## REQUEST
Check every line of the entries that follow, and copy the ones containing "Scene".
=== INFORMATION SHOWN ===
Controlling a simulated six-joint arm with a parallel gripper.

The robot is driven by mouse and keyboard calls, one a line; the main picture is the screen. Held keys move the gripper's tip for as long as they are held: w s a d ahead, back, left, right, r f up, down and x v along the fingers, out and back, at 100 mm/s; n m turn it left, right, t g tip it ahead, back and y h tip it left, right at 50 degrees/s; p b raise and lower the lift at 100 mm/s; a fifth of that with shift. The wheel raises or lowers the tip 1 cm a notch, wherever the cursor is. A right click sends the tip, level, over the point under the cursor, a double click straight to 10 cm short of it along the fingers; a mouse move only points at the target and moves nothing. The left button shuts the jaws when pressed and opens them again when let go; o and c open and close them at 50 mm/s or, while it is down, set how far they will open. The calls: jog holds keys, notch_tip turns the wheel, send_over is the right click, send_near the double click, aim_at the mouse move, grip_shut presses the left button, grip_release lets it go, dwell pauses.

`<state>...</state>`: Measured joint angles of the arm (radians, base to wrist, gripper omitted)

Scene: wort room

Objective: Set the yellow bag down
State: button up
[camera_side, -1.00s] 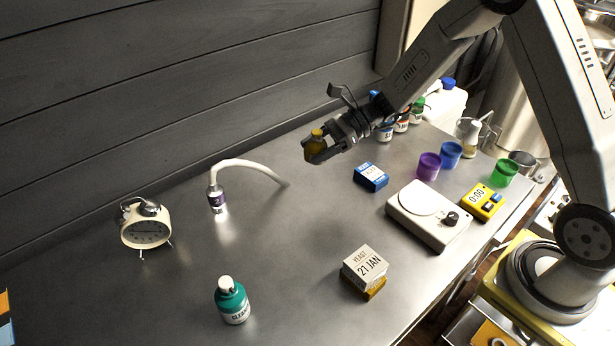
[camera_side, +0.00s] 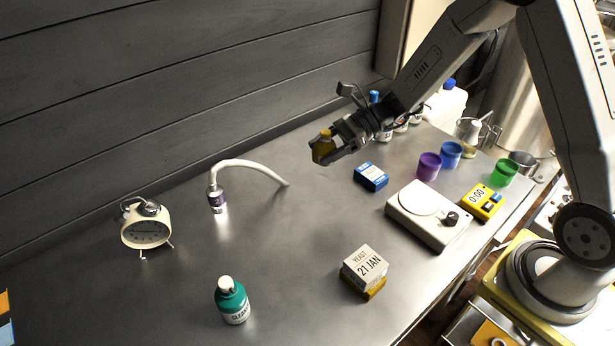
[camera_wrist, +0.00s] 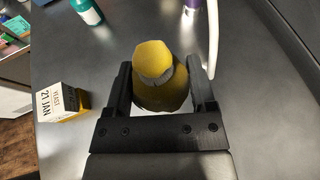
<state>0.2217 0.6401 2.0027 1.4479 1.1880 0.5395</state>
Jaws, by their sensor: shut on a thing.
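The yellow bag (camera_side: 323,148) is held in my gripper (camera_side: 333,150), above the steel counter (camera_side: 290,240). In the wrist view the yellow bag (camera_wrist: 158,78) sits between the two black fingers of my gripper (camera_wrist: 160,92), which are shut on it. The bag looks rounded, with a grey band or patch on it. In the side view the fingers hide part of it. I cannot tell its exact height over the counter.
The middle is clear.

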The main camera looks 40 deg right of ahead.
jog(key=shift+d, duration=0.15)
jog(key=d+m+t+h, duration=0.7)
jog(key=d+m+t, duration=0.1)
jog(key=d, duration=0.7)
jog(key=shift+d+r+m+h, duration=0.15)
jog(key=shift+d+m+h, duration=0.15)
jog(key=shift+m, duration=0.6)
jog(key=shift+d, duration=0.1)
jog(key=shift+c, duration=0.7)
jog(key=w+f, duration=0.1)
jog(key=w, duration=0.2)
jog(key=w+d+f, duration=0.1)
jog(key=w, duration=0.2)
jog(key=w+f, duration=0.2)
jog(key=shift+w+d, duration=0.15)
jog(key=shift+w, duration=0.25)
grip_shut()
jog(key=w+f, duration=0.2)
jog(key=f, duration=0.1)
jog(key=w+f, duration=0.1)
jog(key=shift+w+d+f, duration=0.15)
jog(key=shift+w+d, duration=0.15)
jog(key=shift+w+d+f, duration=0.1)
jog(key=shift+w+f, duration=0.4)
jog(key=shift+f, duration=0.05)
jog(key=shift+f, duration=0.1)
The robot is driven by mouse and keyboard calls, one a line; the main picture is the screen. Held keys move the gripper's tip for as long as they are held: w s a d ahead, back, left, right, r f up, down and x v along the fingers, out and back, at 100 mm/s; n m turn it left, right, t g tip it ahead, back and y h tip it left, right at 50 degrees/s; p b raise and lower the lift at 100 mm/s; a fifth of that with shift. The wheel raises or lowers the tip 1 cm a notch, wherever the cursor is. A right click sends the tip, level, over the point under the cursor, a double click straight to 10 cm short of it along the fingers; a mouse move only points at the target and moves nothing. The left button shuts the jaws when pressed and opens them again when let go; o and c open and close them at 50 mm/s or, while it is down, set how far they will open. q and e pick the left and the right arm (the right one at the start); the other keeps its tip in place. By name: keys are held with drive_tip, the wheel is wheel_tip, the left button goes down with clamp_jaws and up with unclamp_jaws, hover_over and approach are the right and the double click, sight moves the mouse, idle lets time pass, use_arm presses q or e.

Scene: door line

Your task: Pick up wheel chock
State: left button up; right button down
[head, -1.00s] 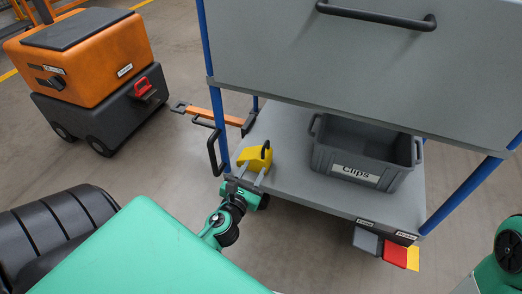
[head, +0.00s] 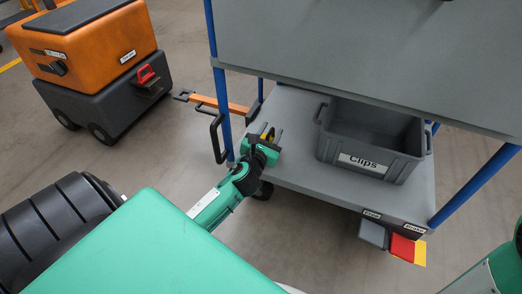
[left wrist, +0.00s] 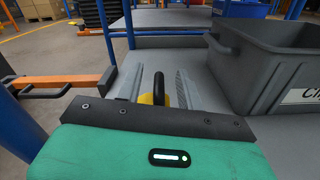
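The yellow wheel chock (head: 264,130) with its black handle stands on the lower shelf (head: 300,184) of the grey cart, near the left post. It is mostly hidden behind my left gripper (head: 271,133) in the head view. In the left wrist view, a bit of the yellow chock (left wrist: 146,99) and its upright black handle (left wrist: 158,88) show between the two fingers of the left gripper (left wrist: 157,84). The fingers are spread, with gaps on both sides of the handle. My right gripper is out of view; only part of the right arm shows at the right edge.
A grey bin labelled Clips (head: 372,138) stands on the shelf to the right. A blue post (head: 222,100) and a black side handle (head: 216,138) are close to my left arm. The cart's upper panel (head: 370,50) overhangs the shelf. An orange tug (head: 98,65) stands at left.

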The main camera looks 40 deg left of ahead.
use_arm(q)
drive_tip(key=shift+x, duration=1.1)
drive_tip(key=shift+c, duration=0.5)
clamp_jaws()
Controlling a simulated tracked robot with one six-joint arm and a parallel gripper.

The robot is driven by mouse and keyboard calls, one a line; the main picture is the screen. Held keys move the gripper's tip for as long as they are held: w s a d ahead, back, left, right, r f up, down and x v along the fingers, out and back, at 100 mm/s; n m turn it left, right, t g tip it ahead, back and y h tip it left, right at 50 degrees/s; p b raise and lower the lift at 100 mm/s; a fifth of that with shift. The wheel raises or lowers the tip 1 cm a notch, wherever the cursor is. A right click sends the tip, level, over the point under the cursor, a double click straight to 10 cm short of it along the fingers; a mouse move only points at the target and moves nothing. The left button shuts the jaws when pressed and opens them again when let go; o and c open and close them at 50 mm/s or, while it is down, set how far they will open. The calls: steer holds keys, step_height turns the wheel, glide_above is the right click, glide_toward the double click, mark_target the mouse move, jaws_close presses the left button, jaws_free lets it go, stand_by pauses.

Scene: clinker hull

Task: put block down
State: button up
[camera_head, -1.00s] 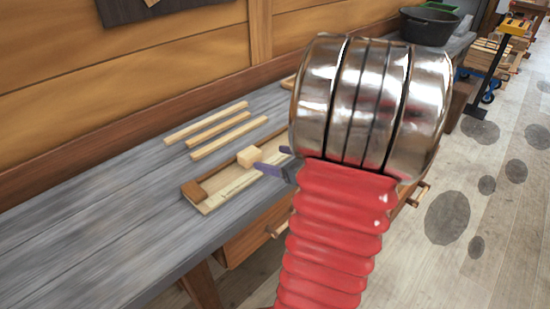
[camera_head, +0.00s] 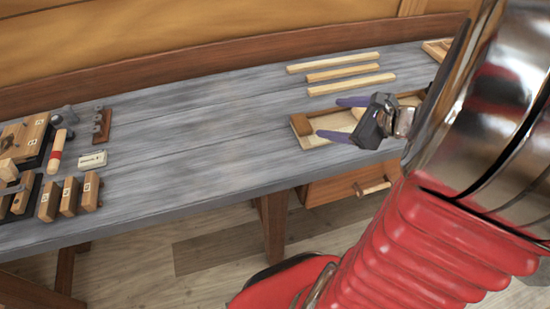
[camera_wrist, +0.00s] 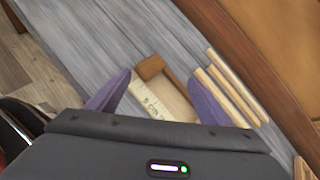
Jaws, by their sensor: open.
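The pale wooden block (camera_head: 358,113) sits in a shallow wooden tray (camera_head: 309,142) on the grey bench. It is partly covered by my gripper, and I cannot make it out in the wrist view. My gripper (camera_head: 343,119) is open at the tray, its two purple fingers apart. In the wrist view my gripper (camera_wrist: 156,98) shows nothing held between its fingertips. The tray (camera_wrist: 180,97) lies beyond them there, with a darker brown piece (camera_wrist: 150,66) at its end and a pale marked strip (camera_wrist: 150,104) along one side.
Several pale sticks (camera_head: 343,75) lie behind the tray. Tools and wooden blocks (camera_head: 70,195) stand at the bench's left end. The bench between (camera_head: 210,140) is clear. A drawer (camera_head: 350,187) with a handle is under the tray.

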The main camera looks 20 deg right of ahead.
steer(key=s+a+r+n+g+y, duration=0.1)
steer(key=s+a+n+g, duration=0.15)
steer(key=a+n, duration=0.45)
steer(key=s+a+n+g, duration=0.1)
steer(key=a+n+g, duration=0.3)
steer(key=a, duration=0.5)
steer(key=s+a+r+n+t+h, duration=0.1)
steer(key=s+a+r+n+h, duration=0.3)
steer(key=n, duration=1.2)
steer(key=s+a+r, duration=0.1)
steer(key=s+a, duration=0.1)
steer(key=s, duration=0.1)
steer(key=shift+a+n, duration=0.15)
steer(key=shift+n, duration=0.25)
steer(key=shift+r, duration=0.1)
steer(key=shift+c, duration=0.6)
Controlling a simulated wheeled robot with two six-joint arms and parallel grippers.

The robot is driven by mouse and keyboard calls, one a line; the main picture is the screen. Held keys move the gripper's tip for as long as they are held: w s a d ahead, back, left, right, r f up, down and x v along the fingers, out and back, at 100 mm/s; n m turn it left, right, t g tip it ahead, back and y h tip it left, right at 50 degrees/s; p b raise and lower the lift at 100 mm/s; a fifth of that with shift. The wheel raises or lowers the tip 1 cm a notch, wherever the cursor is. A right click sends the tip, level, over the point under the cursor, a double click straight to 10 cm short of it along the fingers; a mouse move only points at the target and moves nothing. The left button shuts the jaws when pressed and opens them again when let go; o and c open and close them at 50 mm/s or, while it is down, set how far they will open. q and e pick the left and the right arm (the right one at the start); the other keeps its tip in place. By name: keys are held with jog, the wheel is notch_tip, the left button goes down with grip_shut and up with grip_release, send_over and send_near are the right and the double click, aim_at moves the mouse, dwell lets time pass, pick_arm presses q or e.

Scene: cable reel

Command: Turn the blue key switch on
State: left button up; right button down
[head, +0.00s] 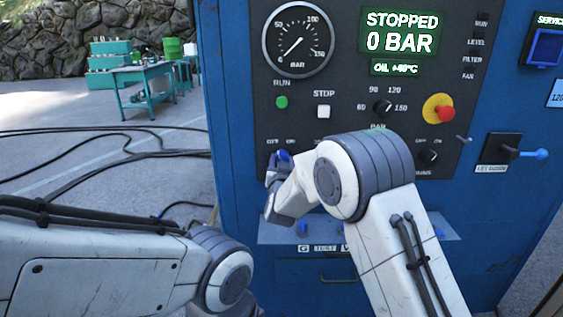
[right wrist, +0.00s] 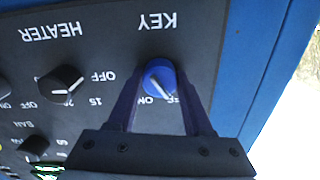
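The blue key switch (right wrist: 159,77) sits under the label KEY, which appears upside down in the right wrist view. Its white pointer line slants to the lower right, toward the partly hidden OFF label and away from ON. My right gripper (right wrist: 160,82) has one dark finger on each side of the knob, with no clear gap at the tips; it looks shut on it. In the head view the knob (head: 284,155) shows as a small blue spot beside my right gripper (head: 277,168). My left gripper is out of view; only my left arm shows.
The heater knob (right wrist: 66,84) is beside the key switch. Cables (head: 100,150) lie on the ground.

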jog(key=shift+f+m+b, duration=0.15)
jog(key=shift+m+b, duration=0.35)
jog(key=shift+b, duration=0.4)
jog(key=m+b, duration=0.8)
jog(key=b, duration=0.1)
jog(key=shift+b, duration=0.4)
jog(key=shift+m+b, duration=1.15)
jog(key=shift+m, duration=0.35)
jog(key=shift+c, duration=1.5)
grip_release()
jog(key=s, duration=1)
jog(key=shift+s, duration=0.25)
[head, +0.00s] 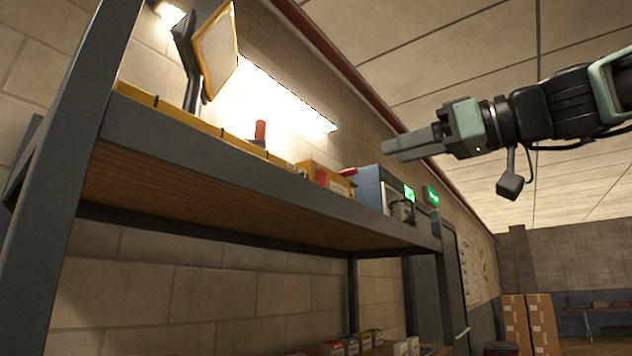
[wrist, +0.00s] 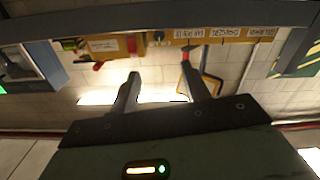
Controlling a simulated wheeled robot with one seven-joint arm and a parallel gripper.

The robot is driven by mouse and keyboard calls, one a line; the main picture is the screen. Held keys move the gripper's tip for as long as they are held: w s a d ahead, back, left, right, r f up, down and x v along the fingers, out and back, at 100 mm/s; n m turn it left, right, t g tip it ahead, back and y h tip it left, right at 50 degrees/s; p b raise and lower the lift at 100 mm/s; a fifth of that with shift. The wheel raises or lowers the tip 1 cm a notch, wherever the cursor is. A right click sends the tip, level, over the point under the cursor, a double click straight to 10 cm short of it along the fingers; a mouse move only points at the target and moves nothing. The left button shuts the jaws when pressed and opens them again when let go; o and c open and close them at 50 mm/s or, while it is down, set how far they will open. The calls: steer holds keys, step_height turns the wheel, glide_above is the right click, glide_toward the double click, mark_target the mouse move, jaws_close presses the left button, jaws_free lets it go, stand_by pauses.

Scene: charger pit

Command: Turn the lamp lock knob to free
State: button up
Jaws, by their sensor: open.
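A lamp-like panel with a yellow frame (head: 216,48) stands tilted on a dark post at the left of the shelf in the head view. A red upright cylinder (head: 260,131) stands behind the yellow strip along the shelf; I cannot tell whether it is the lock knob. In the wrist view, a red-tipped part (wrist: 185,55) shows near one finger. No knob marking is readable. My gripper (head: 391,149) is raised above the shelf's right end in the head view, apart from everything. Its two fingers are spread and empty in the wrist view (wrist: 159,76).
The shelf (head: 250,178) has a metal front edge. A blue-grey box (head: 371,187) with a green light and a yellow box (head: 313,177) with red parts stand at its right end. A bright strip light (head: 290,95) is on the wall behind. The space around my gripper is clear.

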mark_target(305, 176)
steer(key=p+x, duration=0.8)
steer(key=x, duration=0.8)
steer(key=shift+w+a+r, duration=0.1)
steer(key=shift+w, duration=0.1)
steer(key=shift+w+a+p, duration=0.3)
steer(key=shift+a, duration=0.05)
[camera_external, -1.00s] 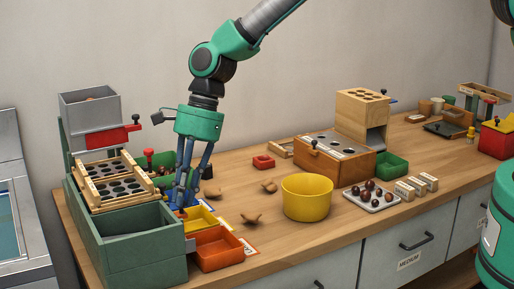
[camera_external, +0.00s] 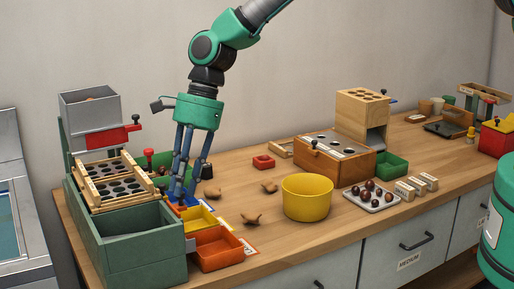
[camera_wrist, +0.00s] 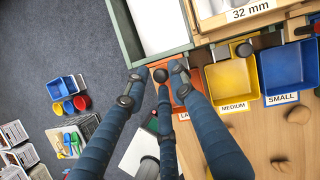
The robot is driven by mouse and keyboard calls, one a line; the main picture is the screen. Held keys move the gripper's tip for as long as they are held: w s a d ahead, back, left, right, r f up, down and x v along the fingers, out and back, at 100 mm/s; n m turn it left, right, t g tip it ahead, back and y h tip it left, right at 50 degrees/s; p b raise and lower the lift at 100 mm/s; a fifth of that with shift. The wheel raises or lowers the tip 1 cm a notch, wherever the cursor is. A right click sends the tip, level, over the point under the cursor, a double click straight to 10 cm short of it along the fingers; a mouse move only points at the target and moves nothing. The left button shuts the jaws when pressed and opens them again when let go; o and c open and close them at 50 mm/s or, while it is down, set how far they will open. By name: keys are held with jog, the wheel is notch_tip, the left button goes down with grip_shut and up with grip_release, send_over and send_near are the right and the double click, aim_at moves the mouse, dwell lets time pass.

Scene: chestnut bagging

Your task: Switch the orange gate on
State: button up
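The orange tray (camera_external: 218,250) stands at the front of the sorting station; its label in the wrist view is partly covered. In the wrist view the orange tray (camera_wrist: 184,104) lies behind my fingers. A round black knob (camera_wrist: 160,75) shows between the fingertips, over the tray's back end; I cannot tell whether they touch it. My gripper (camera_external: 184,192) points down at the station, beside the yellow tray (camera_external: 200,217) and blue tray. In the wrist view my gripper (camera_wrist: 157,82) has its fingertips apart. The orange gate itself is not clearly visible.
Another black knob (camera_wrist: 244,49) stands behind the medium tray. The green box (camera_external: 140,245) and slotted wooden racks (camera_external: 112,180) lie close on the left. A yellow bowl (camera_external: 307,198) and brown pieces are on the table to the right, with bare wood between.

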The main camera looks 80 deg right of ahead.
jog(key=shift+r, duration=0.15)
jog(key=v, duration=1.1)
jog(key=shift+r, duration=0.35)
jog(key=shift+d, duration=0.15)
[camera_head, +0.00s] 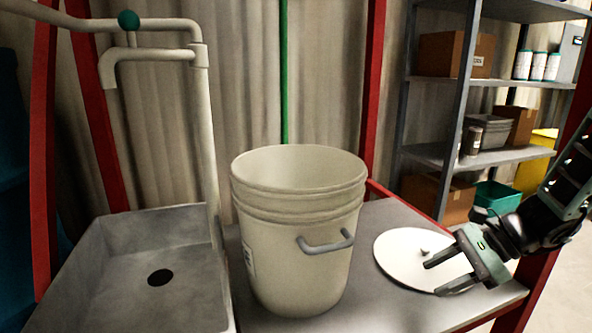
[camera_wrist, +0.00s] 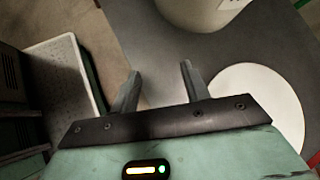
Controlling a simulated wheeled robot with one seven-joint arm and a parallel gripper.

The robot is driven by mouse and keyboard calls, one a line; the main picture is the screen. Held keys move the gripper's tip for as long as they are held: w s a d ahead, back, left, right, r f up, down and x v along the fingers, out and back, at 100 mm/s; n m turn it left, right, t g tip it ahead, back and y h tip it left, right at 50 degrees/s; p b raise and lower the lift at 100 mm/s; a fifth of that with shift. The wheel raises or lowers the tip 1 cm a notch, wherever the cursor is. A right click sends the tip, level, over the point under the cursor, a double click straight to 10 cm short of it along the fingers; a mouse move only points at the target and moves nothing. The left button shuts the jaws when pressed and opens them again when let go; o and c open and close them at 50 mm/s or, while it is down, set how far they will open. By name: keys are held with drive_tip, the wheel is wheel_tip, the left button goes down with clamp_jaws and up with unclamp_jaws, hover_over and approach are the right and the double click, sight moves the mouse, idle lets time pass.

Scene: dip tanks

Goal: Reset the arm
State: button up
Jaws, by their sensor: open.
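My gripper (camera_head: 436,276) is at the right of the head view, low over the right end of the grey table. Its two fingers are apart with nothing between them, and it also shows in the wrist view (camera_wrist: 158,88). A round white lid (camera_head: 397,263) with a small knob lies flat on the table beside and partly behind my gripper. The lid is at the right of the wrist view (camera_wrist: 262,100). A white bucket (camera_head: 300,240) with a grey handle stands upright and uncovered on the table, left of the lid. Its inner bottom is hidden.
A grey sink (camera_head: 110,270) with a drain hole and a pipe tap (camera_head: 150,55) is left of the bucket. Red frame posts (camera_head: 372,80) stand around the table. Shelves (camera_head: 500,155) with boxes and tubs are at the back right. A pale tray (camera_wrist: 65,75) shows in the wrist view.

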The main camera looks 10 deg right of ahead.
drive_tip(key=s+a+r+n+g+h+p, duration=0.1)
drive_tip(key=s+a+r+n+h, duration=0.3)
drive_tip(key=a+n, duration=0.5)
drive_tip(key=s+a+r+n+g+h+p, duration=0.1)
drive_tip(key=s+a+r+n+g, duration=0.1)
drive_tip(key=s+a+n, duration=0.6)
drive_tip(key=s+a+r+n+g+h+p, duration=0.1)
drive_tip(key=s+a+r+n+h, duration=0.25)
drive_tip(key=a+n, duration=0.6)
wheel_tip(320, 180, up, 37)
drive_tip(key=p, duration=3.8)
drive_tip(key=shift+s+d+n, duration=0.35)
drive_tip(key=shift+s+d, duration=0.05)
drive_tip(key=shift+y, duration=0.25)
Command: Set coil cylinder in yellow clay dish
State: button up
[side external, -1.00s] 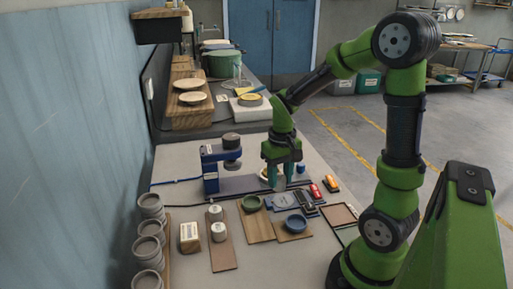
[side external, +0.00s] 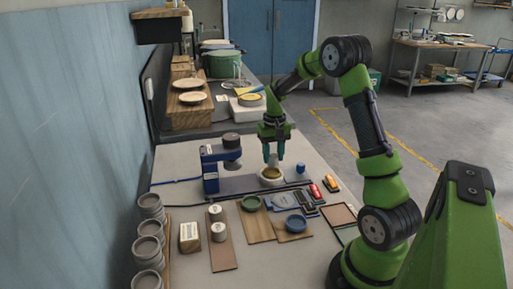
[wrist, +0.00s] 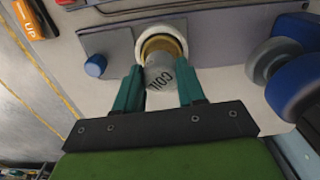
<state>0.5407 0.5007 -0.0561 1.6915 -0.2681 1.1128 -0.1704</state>
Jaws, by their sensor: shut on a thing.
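My gripper (side external: 273,159) is shut on the coil cylinder, a pale grey cylinder (wrist: 160,77) with "COIL" printed on its side, seen between the teal fingers in the wrist view. The yellow clay dish (side external: 262,178) is a round pale-rimmed dish with a yellow inside, on the bench below my fingers. In the wrist view, the cylinder's far end overlaps the dish's yellow ring (wrist: 164,40) and hides part of it. I cannot tell whether the cylinder touches the dish floor.
A blue press stand (side external: 210,172) is left of the dish; its blue parts show at right in the wrist view (wrist: 295,85). A small blue knob (side external: 300,168) is to the right. Green (side external: 251,203) and blue (side external: 296,224) dishes sit on boards in front.

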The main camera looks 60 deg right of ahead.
===
## OUTPUT BELOW
Scene: wort room
Scene: door line
Scene: clinker hull
Scene: cable reel
Scene: charger pit
Scene: chestnut bagging
Scene: dip tanks

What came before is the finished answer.